**Set problem:**
Exact reproduction of the data is required, with images excluded.

**Available data:**
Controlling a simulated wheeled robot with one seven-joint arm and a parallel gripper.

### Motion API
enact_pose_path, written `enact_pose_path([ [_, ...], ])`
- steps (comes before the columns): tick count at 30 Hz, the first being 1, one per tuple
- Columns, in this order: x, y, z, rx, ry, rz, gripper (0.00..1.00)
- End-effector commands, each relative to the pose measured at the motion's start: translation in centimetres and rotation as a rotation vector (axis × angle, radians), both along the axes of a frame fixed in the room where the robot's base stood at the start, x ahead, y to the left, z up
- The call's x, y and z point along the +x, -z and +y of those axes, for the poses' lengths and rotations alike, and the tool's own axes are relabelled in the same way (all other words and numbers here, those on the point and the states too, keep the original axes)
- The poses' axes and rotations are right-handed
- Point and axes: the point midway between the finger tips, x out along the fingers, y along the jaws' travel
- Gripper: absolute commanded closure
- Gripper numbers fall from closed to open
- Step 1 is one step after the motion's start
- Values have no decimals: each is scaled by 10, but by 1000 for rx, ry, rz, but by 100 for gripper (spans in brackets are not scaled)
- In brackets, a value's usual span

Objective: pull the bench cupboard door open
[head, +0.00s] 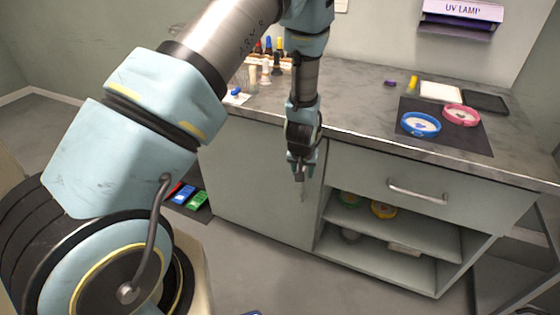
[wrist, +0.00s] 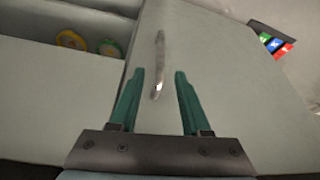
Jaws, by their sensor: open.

**Result:**
Controlling a simulated wheeled robot with one seven-joint arm and a parallel gripper.

### Motion API
enact_pose_path, written `enact_pose_path([ [_, ...], ])`
- steps (comes before the columns): tick count at 30 Hz, the first being 1, one per tuple
- Columns, in this order: x, y, z, rx, ry, rz, gripper (0.00..1.00)
- End-effector commands, each relative to the pose measured at the motion's start: translation in centimetres and rotation as a rotation vector (axis × angle, radians), both along the axes of a frame fixed in the room where the robot's base stood at the start, x ahead, y to the left, z up
- The call's x, y and z point along the +x, -z and +y of those axes, for the poses' lengths and rotations alike, and the tool's own axes are relabelled in the same way (all other words and numbers here, those on the point and the states too, keep the original axes)
- The poses' axes and rotations are right-handed
- Point and axes: the point midway between the finger tips, x out along the fingers, y along the jaws' travel
- Gripper: absolute commanded closure
- Gripper numbers fall from closed to open
- Step 1 is one step after the motion's start
- Values have no decimals: each is scaled by 10, but by 1000 for rx, ry, rz, but by 100 for gripper (spans in brackets are not scaled)
- In brackets, a value's usual span

Objective: pull the bench cupboard door open
[head, +0.00s] 
[wrist, +0.00s] 
Jaws, by their sensor: open.

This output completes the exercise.